Pourquoi les imams ont-ils une telle influence sur ces jeunes ?
La discrimination perçue et effective dont les jeunes sont victimes forme un obstacle pour la réussite aux examens ; ils sont témoins des difficultés que rencontrent leurs grands frères pour trouver un emploi, etc. Des problèmes de tout temps, mais lorsque nous disposions d’une armée, celle-ci, dans bien des cas, prenait soin d’apprendre un métier à ceux qui avaient échoué dans l’enseignement. Nonobstant le fait que le chômage ne touche pas seulement les jeunes d’origine musulmane, ce problème leur apparaît exclusivement comme le résultat de la discrimination dont ils font l’objet. Ils deviennent alors des proies faciles pour les imams extrémistes qui les conforteront toujours dans l’idée que c’est de la faute des autres, des dhimmis et qu’en fait les dhimmis doivent être subordonnés aux « vrais croyants ». Tout cela repose sur une interprétation stricte des versets du Coran et est assimilée avec empressement par ces jeunes désœuvrés : ils ne sont pas responsables de leurs échecs.

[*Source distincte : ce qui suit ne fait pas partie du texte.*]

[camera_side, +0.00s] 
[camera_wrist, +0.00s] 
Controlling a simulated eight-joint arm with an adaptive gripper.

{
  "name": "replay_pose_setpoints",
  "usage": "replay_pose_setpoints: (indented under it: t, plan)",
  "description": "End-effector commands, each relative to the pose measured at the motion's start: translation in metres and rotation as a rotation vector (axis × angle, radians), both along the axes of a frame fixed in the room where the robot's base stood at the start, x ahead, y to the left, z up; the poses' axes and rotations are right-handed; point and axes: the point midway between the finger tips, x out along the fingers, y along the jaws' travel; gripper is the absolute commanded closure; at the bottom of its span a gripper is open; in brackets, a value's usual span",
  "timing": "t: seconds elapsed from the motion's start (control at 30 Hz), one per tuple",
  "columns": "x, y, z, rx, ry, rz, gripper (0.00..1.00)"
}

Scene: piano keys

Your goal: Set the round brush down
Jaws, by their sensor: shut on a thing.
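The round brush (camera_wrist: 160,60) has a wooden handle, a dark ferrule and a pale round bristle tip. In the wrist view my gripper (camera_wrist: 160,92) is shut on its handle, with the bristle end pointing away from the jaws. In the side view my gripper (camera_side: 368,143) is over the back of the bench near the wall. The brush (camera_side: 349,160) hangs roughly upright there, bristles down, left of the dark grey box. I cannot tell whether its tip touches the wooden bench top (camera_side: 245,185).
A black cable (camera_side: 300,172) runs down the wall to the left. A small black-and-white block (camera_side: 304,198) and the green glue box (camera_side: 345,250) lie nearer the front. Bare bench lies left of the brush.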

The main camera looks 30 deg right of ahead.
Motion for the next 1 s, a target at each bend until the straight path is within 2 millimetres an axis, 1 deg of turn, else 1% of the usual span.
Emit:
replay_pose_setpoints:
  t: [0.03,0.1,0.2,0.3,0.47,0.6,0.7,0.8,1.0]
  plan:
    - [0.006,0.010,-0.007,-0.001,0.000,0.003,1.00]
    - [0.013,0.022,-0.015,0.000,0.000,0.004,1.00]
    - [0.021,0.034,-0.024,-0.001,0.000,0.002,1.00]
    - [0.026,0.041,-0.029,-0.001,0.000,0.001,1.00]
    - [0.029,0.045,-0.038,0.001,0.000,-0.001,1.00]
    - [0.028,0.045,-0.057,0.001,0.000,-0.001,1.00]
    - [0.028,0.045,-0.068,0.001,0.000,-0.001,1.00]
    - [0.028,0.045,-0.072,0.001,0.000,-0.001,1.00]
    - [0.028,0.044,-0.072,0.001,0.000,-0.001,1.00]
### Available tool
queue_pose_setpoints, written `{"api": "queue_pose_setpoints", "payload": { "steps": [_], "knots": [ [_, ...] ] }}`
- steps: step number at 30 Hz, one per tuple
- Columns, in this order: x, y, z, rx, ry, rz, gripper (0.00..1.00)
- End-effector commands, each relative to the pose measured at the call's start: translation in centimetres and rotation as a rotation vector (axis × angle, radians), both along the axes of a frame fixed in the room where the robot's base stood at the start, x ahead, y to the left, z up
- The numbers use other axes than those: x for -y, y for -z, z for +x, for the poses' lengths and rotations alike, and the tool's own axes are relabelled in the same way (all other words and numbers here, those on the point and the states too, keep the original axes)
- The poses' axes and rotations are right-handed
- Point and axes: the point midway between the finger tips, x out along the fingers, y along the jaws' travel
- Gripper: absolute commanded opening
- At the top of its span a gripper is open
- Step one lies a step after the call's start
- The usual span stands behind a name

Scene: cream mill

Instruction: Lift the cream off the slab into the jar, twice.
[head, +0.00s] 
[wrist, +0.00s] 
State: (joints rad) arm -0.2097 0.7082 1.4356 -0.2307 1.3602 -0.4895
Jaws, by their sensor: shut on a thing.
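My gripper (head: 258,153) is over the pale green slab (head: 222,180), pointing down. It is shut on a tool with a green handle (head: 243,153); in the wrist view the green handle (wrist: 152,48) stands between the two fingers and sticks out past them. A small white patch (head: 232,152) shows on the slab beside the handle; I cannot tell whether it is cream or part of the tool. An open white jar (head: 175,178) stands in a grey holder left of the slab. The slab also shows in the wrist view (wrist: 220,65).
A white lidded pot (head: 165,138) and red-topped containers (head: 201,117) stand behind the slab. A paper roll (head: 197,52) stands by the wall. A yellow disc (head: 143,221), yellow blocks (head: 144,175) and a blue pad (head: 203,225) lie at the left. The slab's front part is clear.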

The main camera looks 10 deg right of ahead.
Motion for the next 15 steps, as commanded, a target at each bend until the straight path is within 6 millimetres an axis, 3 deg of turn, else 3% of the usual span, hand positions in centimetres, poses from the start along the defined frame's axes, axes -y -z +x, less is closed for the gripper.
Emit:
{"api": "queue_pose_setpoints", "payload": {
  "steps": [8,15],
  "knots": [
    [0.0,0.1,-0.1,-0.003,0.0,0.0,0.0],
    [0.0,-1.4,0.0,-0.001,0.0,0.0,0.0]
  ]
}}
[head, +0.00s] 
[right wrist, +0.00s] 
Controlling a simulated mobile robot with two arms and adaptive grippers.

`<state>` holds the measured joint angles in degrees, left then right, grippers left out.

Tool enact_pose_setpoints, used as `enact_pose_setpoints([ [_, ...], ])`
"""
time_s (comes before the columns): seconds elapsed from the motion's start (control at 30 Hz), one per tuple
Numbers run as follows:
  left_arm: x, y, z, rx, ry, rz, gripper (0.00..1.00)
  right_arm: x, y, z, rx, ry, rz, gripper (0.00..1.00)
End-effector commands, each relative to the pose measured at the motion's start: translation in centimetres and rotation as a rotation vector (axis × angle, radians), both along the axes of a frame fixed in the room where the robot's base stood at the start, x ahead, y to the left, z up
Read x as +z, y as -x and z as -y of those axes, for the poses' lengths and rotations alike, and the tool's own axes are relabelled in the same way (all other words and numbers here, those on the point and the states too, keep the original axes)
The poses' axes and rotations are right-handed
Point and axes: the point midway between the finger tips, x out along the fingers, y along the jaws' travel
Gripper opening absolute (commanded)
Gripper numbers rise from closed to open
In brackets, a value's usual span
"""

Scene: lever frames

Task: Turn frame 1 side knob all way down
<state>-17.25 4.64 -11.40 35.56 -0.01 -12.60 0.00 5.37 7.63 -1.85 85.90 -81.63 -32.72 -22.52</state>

Il y a également une frustration générale dans le monde musulman qui a raté le développement technologique, tandis que d’autres civilisations, la Chine, le Japon, l’Inde, etc. ont bel et bien rattrapé leur retard ou sont en voie de le rattraper. De nombreux musulmans semblent toujours vouloir revenir à la période des origines de l’islam, sous Mohammed (s’il a vraiment existé ?), et aux époques glorieuses ultérieures où ils occupaient une place sur l’échiquier mondial. La colonisation qui s’ensuivit leur est restée en travers de la gorge, alors qu’elle n’a pas empêché les Chinois ou les Indiens de prendre le train du développement en marche.
Beaucoup de jeunes issus de familles défavorisées ou de jeunes influençables du fait d’une frustration locale et générale deviennent ainsi des proies faciles pour les extrémistes, les trafiquants de drogue, etc. Ils entrent ainsi dans un cercle vicieux de frustration, d’extrémisme islamique, de discrimination, de drogue, de petite criminalité, etc.
Ce n’est bien évidemment pas un phénomène général pour l’ensemble de la jeunesse musulmane, car il existe de nombreux exemples de jeunes qui réussissent, qui s’intègrent bien et qui commencent même à occuper des postes importants, mais il y a tout de même un sérieux problème avec une partie relativement importante de cette jeunesse.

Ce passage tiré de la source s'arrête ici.